The Monetate Ecommerce Quarterly is a great source giving regularly updated benchmarks on conversion segmented by devices and media for large Ecommerce brands.
You shouldn’t expect to have high new customer rates from social media because a lot of your followers will be current customers and another significant portion are only interested in the content. That’s just the way it goes.
Answer These Key Questions
Concentrate on the metrics which answer the following questions:
- Are you reaching the right personas?
- Are you engaging with the right personas?
- How many of your social media fans are inquiring about your product or service?
- How many of them actually become customers?
And if you’re not sure about Personas, you need to bone up on them – they’re important. Identifying your brand buyer personas is one of the key components in creating a social content strategy. It ensures successful customer journeys through your social media activity. They improve your vision and let you see things clearly.
Create personas to help keep up with changes in buyer trends.

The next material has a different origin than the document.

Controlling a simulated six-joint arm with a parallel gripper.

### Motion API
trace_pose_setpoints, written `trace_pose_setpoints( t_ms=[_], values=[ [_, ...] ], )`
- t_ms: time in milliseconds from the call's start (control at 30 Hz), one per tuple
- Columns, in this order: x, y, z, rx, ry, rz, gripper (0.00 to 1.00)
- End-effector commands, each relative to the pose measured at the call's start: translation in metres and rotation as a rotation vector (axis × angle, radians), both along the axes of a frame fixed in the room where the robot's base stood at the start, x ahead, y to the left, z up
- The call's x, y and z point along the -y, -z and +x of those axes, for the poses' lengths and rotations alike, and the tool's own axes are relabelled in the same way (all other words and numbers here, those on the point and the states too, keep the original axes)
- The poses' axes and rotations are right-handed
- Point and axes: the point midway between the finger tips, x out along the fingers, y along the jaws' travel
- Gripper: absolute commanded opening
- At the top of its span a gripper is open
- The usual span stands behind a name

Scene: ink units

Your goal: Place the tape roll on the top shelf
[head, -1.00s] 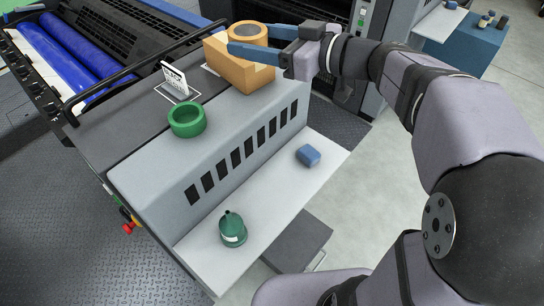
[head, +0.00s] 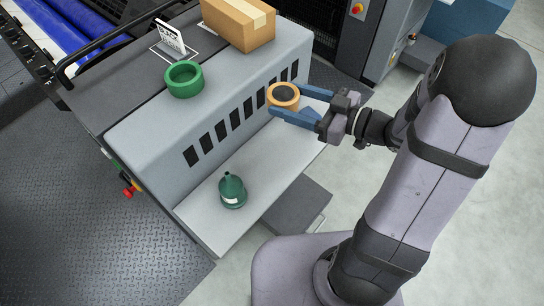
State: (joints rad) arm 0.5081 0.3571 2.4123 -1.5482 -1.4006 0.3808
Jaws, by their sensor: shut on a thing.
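An orange ring-shaped tape roll with a dark inside (head: 284,90) is held between the blue fingers of my gripper (head: 292,103). The roll shows in front of the vented face of the grey unit, near the right end of its lower ledge. Its exact height is hard to tell. The top shelf (head: 140,120) is the unit's upper grey surface. A green ring-shaped roll (head: 184,84) lies on it at the left. A cardboard box (head: 235,24) with a pale tape strip stands at its back right.
A small white sign (head: 170,36) stands behind the green roll. A green bottle (head: 232,190) stands on the pale lower ledge (head: 200,222). The upper surface between the green roll and the box looks clear. A dark step (head: 297,207) sits beside the ledge.

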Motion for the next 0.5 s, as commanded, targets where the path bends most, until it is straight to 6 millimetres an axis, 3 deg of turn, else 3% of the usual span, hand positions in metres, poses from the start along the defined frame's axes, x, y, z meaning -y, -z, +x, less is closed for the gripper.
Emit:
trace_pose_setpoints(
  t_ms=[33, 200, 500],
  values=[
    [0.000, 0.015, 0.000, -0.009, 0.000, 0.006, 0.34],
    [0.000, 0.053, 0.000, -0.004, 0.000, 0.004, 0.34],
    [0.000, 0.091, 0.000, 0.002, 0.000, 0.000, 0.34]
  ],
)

It helps to keep on top of social media influences and helps ensure the website content you create addresses the needs of your potential customers. Personas make sure the social media KPIs you’re tracking are still the right ones for your brand or business.
In Conclusion
Setting social media KPIs is vital for any online campaign. Without measuring the effectiveness of your social activity or tracking your customer journey from social post to a web page, you will struggle to improve the ROI of your social media marketing.
Your social media KPIs should focus on what works for your brand and they may not be the same as everyone else’s.
Every audience is different. If your ideal persona isn’t inclined to hit the like button but is still giving you new business then it’s a win. Track what makes sense and actually reflects success.